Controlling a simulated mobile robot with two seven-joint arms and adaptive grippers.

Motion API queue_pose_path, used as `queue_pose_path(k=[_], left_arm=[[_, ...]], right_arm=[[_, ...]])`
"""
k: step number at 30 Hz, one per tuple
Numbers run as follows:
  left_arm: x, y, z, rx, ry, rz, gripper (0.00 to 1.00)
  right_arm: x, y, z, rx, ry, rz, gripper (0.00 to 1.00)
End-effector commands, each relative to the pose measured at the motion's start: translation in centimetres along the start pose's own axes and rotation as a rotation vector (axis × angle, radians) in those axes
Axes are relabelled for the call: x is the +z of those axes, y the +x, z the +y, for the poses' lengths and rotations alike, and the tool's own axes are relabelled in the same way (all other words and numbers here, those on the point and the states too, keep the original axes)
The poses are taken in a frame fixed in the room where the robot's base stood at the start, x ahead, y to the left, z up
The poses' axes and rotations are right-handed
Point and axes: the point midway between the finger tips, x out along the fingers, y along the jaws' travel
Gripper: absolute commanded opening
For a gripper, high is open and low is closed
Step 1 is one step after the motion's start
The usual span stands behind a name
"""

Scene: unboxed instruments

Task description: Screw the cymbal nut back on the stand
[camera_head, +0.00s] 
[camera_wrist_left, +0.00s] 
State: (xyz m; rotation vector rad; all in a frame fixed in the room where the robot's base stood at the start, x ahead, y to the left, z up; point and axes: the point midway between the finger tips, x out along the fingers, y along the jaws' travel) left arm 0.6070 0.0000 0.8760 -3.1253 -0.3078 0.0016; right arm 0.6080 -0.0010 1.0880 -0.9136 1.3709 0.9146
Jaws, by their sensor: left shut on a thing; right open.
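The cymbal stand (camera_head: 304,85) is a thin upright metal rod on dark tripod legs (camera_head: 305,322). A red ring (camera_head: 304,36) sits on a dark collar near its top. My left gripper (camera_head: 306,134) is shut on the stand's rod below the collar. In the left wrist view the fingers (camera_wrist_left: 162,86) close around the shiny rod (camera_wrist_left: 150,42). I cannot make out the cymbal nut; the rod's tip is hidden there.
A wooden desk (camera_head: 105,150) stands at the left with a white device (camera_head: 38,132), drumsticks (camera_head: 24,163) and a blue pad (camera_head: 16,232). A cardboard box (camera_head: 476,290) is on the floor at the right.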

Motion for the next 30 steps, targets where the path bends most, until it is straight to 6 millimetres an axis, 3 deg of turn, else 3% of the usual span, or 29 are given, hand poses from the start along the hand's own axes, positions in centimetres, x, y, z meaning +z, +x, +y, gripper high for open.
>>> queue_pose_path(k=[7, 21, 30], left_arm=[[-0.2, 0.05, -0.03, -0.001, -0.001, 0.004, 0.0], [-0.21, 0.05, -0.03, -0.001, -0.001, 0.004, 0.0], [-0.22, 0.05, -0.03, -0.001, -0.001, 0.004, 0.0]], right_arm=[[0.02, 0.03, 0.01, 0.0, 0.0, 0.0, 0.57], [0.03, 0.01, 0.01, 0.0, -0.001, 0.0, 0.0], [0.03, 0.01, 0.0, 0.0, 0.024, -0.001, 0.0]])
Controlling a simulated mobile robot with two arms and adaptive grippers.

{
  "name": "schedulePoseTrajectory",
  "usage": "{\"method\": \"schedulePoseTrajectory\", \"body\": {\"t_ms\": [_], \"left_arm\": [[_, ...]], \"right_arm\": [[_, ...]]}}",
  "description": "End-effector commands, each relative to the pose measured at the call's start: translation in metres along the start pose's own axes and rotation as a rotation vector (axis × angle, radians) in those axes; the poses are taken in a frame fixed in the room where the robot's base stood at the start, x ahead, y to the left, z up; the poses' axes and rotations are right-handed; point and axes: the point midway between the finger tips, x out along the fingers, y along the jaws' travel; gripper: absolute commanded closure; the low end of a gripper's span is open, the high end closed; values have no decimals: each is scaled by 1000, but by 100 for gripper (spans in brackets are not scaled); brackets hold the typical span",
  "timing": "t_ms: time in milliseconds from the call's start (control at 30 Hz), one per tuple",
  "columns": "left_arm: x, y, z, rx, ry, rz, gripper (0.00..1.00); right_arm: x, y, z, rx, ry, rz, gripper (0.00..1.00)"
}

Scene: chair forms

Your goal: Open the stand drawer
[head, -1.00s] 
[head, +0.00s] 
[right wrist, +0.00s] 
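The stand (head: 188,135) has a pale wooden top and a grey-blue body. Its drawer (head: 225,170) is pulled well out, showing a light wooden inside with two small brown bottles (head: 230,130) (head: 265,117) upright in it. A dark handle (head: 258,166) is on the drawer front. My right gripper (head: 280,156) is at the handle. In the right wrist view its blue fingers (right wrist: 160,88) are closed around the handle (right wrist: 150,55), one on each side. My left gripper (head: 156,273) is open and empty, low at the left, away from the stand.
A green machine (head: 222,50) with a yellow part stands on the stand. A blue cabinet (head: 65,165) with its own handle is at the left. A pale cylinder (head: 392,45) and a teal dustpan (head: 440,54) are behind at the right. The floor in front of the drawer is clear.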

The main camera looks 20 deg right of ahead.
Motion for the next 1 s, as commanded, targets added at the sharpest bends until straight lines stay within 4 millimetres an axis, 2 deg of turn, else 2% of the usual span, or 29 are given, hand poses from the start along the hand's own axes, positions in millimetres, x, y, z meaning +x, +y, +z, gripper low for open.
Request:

__WORK REQUIRED__
Extract every record. Keep wording exact.

__THE REPLY__
Controlling a simulated mobile robot with two seven-joint arms and adaptive grippers.

Motion API queue_pose_path, used as `queue_pose_path(k=[_], left_arm=[[_, ...]], right_arm=[[_, ...]])`
"""
k: step number at 30 Hz, one per tuple
Numbers run as follows:
  left_arm: x, y, z, rx, ry, rz, gripper (0.00 to 1.00)
  right_arm: x, y, z, rx, ry, rz, gripper (0.00 to 1.00)
End-effector commands, each relative to the pose measured at the motion's start: translation in centimetres along the start pose's own axes and rotation as a rotation vector (axis × angle, radians) in those axes
Axes are relabelled for the call: x is the +z of those axes, y the +x, z the +y, for the poses' lengths and rotations alike, and the tool's own axes are relabelled in the same way (all other words and numbers here, those on the point and the states too, keep the original axes)
The poses are taken in a frame fixed in the room where the robot's base stood at the start, x ahead, y to the left, z up
The poses' axes and rotations are right-handed
Point and axes: the point midway between the finger tips, x out along the fingers, y along the jaws' travel
Gripper: absolute commanded opening
For a gripper, high is open and low is closed
Step 1 is one step after the motion's start
The usual span stands behind a name
"""

Scene: unboxed instruments

Task description: Screw the cymbal nut back on the stand
[camera_head, +0.00s] 
[camera_wrist_left, +0.00s] 
State: (xyz m; rotation vector rad; all in a frame fixed in the room where the robot's base stood at the start, x ahead, y to the left, z up; point and axes: the point midway between the finger tips, x out along the fingers, y along the jaws' travel) left arm 0.6070 0.0000 0.8760 -3.1253 -0.3078 0.0016; right arm 0.6080 -0.0010 1.0880 -0.9136 1.3709 0.9146
Jaws, by their sensor: left shut on a thing; right open.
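The cymbal stand (camera_head: 304,85) is a thin upright metal rod on dark tripod legs (camera_head: 305,322). A red ring (camera_head: 304,36) sits on a dark collar near its top. My left gripper (camera_head: 306,134) is shut on the stand's rod below the collar. In the left wrist view the fingers (camera_wrist_left: 162,86) close around the shiny rod (camera_wrist_left: 150,42). I cannot make out the cymbal nut; the rod's tip is hidden there.
A wooden desk (camera_head: 105,150) stands at the left with a white device (camera_head: 38,132), drumsticks (camera_head: 24,163) and a blue pad (camera_head: 16,232). A cardboard box (camera_head: 476,290) is on the floor at the right.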

Motion for the next 30 steps, targets where the path bends most, until it is straight to 6 millimetres an axis, 3 deg of turn, else 3% of the usual span, or 29 are given, hand poses from the start along the hand's own axes, positions in centimetres, x, y, z meaning +z, +x, +y, gripper high for open.
>>> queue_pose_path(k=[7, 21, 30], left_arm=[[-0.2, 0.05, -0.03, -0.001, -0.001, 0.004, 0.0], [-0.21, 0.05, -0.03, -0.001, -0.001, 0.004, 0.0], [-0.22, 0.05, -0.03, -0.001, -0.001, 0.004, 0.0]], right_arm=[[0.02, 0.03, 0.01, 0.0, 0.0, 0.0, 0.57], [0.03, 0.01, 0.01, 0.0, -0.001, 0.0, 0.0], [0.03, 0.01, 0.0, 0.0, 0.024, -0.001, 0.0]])
Controlling a simulated mobile robot with two arms and adaptive grippers.

{
  "name": "schedulePoseTrajectory",
  "usage": "{\"method\": \"schedulePoseTrajectory\", \"body\": {\"t_ms\": [_], \"left_arm\": [[_, ...]], \"right_arm\": [[_, ...]]}}",
  "description": "End-effector commands, each relative to the pose measured at the call's start: translation in metres along the start pose's own axes and rotation as a rotation vector (axis × angle, radians) in those axes; the poses are taken in a frame fixed in the room where the robot's base stood at the start, x ahead, y to the left, z up; the poses' axes and rotations are right-handed; point and axes: the point midway between the finger tips, x out along the fingers, y along the jaws' travel; gripper: absolute commanded closure; the low end of a gripper's span is open, the high end closed; values have no decimals: each is scaled by 1000, but by 100 for gripper (spans in brackets are not scaled); brackets hold the typical span",
  "timing": "t_ms: time in milliseconds from the call's start (control at 30 Hz), one per tuple",
  "columns": "left_arm: x, y, z, rx, ry, rz, gripper (0.00..1.00); right_arm: x, y, z, rx, ry, rz, gripper (0.00..1.00)"
}

Scene: chair forms

Your goal: Open the stand drawer
[head, -1.00s] 
[head, +0.00s] 
[right wrist, +0.00s] 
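The stand (head: 188,135) has a pale wooden top and a grey-blue body. Its drawer (head: 225,170) is pulled well out, showing a light wooden inside with two small brown bottles (head: 230,130) (head: 265,117) upright in it. A dark handle (head: 258,166) is on the drawer front. My right gripper (head: 280,156) is at the handle. In the right wrist view its blue fingers (right wrist: 160,88) are closed around the handle (right wrist: 150,55), one on each side. My left gripper (head: 156,273) is open and empty, low at the left, away from the stand.
A green machine (head: 222,50) with a yellow part stands on the stand. A blue cabinet (head: 65,165) with its own handle is at the left. A pale cylinder (head: 392,45) and a teal dustpan (head: 440,54) are behind at the right. The floor in front of the drawer is clear.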

The main camera looks 20 deg right of ahead.
Motion for the next 1 s, as commanded, targets added at the sharpest bends until straight lines stay within 4 millimetres an axis, 2 deg of turn, else 2% of the usual span, or 29 are given, hand poses from the start along the hand's own axes, positions in millimetres, x, y, z meaning +x, +y, +z, gripper low for open.
Request:

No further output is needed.